THE RECORDS:

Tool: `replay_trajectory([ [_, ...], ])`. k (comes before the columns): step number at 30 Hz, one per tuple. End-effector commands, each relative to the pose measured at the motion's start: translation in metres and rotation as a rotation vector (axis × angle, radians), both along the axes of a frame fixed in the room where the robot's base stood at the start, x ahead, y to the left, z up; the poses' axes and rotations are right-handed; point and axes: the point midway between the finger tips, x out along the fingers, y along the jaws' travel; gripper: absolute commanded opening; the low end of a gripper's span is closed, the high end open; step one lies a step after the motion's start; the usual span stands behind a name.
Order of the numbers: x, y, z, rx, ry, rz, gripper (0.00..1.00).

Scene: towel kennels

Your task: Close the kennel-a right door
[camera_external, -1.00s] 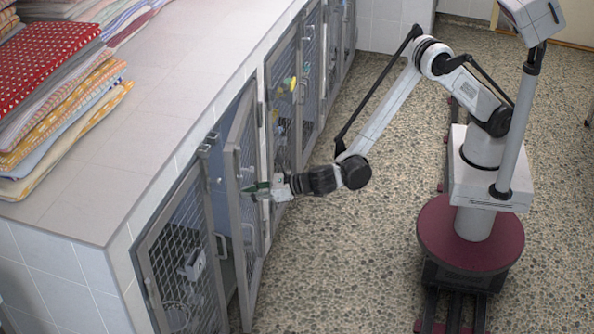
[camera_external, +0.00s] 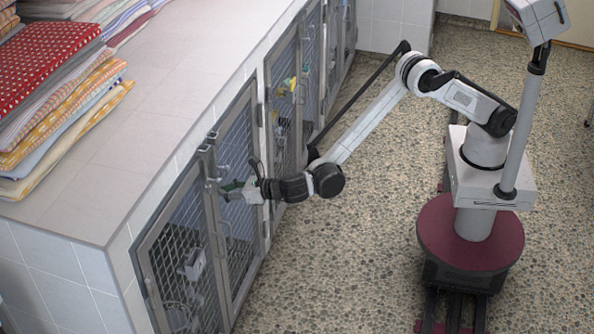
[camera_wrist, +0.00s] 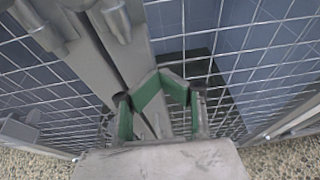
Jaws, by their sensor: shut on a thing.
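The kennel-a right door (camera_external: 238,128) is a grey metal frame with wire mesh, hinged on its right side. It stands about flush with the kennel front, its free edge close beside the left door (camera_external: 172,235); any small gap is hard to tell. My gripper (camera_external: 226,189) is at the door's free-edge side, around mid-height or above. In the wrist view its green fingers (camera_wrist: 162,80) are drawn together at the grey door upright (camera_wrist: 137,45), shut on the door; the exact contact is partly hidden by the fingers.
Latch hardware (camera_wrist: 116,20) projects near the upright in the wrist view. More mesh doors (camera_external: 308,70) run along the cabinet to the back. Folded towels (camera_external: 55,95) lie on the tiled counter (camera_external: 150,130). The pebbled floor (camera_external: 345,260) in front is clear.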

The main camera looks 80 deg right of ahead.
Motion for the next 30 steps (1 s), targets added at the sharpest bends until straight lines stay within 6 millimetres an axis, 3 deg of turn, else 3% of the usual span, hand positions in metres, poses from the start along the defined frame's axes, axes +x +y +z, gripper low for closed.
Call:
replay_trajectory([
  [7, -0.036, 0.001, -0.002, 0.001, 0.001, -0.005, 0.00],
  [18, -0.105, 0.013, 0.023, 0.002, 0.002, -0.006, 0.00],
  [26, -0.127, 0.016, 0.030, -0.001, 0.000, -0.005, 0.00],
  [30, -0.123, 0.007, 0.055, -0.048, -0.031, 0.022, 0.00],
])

* * *

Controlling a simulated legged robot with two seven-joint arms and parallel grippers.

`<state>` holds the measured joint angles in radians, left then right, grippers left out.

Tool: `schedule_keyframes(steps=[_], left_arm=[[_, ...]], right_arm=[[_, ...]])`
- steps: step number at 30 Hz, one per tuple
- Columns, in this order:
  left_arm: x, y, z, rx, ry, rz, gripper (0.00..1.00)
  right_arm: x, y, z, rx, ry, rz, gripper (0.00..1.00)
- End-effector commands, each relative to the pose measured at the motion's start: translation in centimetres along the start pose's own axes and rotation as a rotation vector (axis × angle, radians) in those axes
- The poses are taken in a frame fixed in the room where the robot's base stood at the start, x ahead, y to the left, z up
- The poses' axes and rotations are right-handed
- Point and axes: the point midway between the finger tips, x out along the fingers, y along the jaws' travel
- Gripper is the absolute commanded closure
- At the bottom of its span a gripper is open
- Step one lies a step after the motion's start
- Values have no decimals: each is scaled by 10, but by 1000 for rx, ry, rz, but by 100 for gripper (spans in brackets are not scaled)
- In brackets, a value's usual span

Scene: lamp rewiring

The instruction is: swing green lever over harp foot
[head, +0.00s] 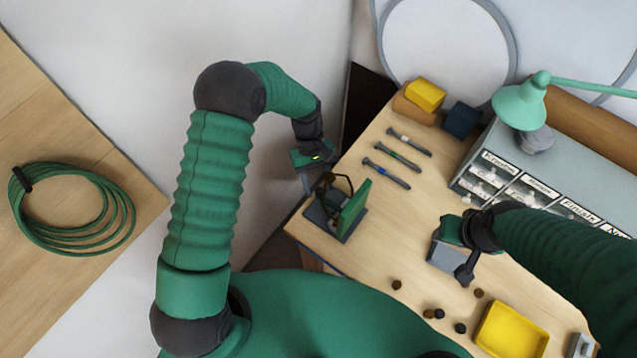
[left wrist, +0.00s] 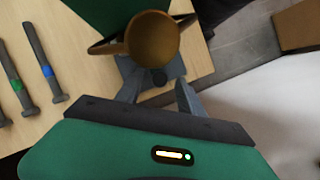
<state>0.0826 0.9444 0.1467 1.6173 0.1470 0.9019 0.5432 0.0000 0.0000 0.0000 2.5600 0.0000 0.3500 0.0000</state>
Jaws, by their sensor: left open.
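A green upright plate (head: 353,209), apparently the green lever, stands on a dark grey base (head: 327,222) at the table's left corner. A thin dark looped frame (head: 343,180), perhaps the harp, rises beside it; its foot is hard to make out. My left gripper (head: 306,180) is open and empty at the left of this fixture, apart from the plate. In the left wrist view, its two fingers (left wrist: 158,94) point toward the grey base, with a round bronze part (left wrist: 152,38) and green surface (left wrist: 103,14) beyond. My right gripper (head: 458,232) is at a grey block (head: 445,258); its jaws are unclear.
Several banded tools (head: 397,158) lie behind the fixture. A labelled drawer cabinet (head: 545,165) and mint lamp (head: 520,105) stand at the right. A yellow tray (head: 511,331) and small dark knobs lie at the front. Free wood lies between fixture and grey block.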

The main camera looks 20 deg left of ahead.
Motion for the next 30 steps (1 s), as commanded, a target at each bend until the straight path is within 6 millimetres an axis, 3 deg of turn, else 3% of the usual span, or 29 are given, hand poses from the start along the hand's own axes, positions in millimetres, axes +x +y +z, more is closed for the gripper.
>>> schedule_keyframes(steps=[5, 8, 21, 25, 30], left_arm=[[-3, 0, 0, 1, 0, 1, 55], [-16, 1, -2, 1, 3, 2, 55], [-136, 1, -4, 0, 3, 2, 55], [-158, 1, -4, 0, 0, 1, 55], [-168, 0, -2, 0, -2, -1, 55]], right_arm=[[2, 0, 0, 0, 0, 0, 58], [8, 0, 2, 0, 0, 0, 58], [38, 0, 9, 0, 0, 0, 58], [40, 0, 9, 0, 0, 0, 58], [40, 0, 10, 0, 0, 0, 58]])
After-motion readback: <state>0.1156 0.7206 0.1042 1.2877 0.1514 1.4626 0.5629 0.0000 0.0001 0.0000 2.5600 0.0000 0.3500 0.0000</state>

--

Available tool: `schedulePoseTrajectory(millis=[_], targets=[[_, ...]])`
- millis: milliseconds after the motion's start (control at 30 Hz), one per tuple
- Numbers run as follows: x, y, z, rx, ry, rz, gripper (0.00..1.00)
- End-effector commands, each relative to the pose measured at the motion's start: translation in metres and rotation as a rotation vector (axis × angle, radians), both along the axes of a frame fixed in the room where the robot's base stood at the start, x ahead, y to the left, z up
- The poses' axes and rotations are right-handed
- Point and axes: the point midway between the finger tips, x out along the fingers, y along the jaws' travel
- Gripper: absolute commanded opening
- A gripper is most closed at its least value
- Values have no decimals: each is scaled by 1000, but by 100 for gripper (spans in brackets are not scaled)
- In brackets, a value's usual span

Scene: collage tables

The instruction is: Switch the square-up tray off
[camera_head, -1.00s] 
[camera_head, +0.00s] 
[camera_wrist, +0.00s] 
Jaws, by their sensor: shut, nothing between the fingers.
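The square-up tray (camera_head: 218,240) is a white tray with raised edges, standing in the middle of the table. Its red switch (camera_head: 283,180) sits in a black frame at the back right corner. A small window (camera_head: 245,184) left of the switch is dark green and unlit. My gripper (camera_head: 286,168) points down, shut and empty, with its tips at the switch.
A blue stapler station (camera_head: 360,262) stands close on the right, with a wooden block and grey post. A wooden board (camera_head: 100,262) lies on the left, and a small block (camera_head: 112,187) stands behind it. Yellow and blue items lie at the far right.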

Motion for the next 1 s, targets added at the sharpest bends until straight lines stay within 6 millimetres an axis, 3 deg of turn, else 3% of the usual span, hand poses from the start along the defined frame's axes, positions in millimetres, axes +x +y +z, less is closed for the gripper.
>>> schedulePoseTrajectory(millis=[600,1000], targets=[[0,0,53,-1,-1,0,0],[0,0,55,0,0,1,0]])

WHAT IS NEEDED:
Extract each line from the entries above that contains the string "spans".

TASK RESULT:
- Values have no decimals: each is scaled by 10, but by 1000 for rx, ry, rz, but by 100 for gripper (spans in brackets are not scaled)
- Values have no decimals: each is scaled by 1000, but by 100 for gripper (spans in brackets are not scaled)

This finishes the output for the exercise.